Book Review: Leah on the Offbeat by Becky Albertalli

Move over Rainbow Rowell, John Green, and Sarah Dessen. There is a new YA author in town — Becky Albertalli.

Becky Albertalli is the author of three wonderful books — all of them intertwined. They are: Simon vs. The Homo Sapiens Agenda, The Upside of the Unrequited, and the latest, Leah On The Offbeat.


The book is the sequel to Simon vs. The Homo Sapiens Agenda. And, it was an amazing sequel.

It was told in the point of view of Leah Burke, who is the best friend of the protagonist of Simon vs. The Homo Sapiens Agenda, Simon. Leah is different than many of her friends. She was raised by a single mom, and as a result, doesn’t have the same amount of money as they do. And, as prom and college grow closer, it becomes a reminder of that.

With that being said, Leah is also hiding a secret from her friends — that she is bisexual. Of course, she would be accepted by them. After all, she is best friends with Simon Spier who has been madly in love with Bram since the first novel.

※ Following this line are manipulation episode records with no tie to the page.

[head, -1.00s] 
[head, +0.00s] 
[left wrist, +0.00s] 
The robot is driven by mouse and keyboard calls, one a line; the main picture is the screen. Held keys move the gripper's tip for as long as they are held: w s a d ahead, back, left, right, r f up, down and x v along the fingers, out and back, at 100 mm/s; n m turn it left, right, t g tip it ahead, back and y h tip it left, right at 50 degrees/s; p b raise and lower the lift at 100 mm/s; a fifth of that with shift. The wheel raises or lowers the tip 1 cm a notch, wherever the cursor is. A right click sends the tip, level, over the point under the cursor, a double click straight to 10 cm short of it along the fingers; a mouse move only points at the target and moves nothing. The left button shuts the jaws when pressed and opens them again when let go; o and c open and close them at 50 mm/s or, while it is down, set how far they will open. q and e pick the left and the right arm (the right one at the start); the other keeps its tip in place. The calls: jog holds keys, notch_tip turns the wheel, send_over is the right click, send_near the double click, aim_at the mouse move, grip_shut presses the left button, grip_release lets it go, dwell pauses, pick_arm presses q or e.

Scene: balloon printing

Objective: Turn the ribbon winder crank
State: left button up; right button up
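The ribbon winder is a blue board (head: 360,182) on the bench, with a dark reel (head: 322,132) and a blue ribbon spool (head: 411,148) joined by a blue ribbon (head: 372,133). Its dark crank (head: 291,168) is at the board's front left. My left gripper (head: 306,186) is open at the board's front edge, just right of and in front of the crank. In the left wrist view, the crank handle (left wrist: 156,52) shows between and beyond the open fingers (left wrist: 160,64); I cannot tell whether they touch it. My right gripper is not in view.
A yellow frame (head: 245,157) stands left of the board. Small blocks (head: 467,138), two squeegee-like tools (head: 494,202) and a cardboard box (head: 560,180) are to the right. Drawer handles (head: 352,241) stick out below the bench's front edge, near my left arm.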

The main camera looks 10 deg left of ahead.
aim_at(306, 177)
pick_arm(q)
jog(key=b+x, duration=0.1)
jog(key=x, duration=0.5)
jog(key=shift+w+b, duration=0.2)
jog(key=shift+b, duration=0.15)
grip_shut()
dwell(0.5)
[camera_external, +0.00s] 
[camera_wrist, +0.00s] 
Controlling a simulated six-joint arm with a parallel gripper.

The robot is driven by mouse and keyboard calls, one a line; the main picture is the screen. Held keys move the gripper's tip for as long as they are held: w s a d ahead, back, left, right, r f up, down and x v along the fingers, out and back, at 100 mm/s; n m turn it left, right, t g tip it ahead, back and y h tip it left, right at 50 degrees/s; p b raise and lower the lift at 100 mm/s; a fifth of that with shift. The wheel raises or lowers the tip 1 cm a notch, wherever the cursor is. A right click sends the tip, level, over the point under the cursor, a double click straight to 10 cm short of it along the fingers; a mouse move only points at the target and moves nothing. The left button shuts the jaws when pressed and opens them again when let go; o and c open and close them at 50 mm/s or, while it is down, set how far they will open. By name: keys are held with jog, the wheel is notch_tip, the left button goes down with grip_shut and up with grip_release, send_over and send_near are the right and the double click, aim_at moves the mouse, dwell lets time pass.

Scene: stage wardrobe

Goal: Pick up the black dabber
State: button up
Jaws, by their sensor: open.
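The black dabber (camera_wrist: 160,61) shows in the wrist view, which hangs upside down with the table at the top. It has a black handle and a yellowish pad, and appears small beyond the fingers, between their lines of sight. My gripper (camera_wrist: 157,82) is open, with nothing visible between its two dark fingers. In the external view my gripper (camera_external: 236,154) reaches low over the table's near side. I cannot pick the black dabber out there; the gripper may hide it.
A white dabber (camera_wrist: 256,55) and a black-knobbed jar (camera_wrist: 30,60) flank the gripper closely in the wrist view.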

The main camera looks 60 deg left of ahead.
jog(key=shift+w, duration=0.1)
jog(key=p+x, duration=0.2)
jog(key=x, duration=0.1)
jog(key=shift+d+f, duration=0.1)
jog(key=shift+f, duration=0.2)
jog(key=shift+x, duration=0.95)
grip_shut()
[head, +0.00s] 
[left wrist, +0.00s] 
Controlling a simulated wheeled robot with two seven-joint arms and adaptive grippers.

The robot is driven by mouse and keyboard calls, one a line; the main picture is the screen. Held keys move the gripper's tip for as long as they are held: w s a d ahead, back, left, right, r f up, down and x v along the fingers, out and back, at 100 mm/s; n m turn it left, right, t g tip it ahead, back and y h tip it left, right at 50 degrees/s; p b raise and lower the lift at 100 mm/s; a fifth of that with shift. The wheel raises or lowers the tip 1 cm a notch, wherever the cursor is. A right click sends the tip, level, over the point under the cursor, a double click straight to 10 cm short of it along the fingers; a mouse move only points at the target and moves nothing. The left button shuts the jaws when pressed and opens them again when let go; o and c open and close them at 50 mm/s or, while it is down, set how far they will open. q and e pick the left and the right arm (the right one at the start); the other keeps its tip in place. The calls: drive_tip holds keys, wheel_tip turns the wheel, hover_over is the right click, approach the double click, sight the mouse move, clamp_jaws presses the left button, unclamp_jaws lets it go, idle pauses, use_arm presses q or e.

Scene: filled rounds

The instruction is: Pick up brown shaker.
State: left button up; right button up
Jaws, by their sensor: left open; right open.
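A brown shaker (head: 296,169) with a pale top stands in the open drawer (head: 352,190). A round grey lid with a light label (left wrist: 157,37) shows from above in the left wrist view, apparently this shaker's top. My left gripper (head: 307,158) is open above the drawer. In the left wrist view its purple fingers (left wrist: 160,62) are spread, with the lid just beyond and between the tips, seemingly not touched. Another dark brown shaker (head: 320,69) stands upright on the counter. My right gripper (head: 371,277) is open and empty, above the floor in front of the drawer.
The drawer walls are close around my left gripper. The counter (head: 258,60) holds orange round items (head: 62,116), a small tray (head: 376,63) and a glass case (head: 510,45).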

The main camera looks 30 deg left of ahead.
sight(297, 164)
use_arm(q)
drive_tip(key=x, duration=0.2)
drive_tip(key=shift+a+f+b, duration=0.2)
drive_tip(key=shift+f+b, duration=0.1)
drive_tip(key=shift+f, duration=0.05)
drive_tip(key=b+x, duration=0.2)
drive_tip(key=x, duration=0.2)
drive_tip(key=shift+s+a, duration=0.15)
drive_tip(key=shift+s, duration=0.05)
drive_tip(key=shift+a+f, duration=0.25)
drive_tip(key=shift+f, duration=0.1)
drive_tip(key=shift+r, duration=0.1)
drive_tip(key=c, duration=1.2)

But, that’s not the only secret that Leah is hiding. Leah has a secret crush on someone. At first, she thinks that this is only a friendship, but over time, it blossoms into something more than Leah could have ever anticipated.

And what does this turn into? One of the greatest young adult novels to portray the end of high school in a long time.

First off let me say this: I love, love, loved reading this book — so much that I ended up reading it in two days flat. The characters were amazing. They all were easy to fall in love with, and were relatable — even as a 20 something. Furthermore, they were realistic — some of them were queer while others were straight. Definitely a good portrayal of a modern high school.

I loved how it realistically portrayed Leah’s friendships — especially as she fought with a friend over a comment made. I found myself cheering for her as she stuck up for Abby.

However, what I really loved reading about was Leah’s relationship with Simon. It was very similar to my relationship with my gay best friend and it reminded me so much of that.

Nostalgia factors aside, what I also loved about the book, is the ending. It was cute and very swoon worthy. I am a huge fan of cute endings that tie up nicely, and Albertalli did an amazing job with that.

All in all, this book was wonderful. The only bad thing about it for me was that it ended too quickly. However, it’s a book that I do plan to reread down the line.

So, if you’re looking to read this book — or its predecessor– I highly recommend that you do so.